As the show barrels to its conclusion, it returns to where it began: A struggle over Matt’s soul. And in his climactic showdown with Fisk, we see that Fisk wants, above all, to corrupt and take that soul for himself. He knows that destroying Matt’s body isn’t enough. In the end, Fisk wants Daredevil to end him, because he knows it’ll be the end of Daredevil.
Fisk, bloodied, kneeling, holding his arms outstretched in a near-mockery of Christ, offers his life to an enraged Matt.
“No prison can keep me,” he says. “You know that. Come on! Kill me!”
“No!” Matt says. “You don’t get to destroy who I am!”
Perhaps we knew how the show would end. After all, a Daredevil who kills is no Daredevil at all, and it makes for a satisfying (if bloody) conclusion. But the season’s uber-spiritual coda, for me, is even more resonant.
Matt talks with Sister Maggie in the church basement, recalling his last conversation with Father Lantom. “His last words were ‘forgive us,’” Matt says (which echoed some of Jesus’ last words on the cross).
He talks about how when he was just a child, newly blinded and bitter toward God, how Lantom came alongside him.

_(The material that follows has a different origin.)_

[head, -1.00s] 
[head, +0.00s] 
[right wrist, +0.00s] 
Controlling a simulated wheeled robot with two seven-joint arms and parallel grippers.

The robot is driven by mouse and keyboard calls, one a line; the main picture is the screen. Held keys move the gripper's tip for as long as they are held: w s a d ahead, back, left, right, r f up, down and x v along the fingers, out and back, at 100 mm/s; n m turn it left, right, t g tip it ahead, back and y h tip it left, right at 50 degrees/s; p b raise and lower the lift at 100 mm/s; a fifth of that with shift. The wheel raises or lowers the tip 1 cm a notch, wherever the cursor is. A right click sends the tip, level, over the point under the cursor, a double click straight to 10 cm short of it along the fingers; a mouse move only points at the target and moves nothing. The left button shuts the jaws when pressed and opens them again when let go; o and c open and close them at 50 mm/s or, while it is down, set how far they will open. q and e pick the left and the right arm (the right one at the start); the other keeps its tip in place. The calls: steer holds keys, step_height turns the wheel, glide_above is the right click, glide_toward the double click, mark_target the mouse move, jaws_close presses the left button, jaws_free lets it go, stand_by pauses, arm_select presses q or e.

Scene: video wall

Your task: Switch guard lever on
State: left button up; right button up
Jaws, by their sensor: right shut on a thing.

“He told me God’s plan is like a beautiful tapestry, and the tragedy of being human is that we only get to see it from the back,” he tells Maggie. “With all the ragged threads and muddy colors. We only get a hint of the true beauty that would be revealed if we could see the whole pattern on the other side. As God does.
“I realized that if my life had turned out any differently that I never would’ve become Daredevil,” he adds. “And even though there are people who’ve died on my watch, people who shouldn’t have, there are countless others who have lived. Maybe it is all part of God’s plan.”
This season of Daredevil begins with a black baptism. It ends with confession, and redemption. For all of the blood shed here, Daredevil carries a message of salvation. And that’s one of the reasons why it remains one of the most powerful shows on television.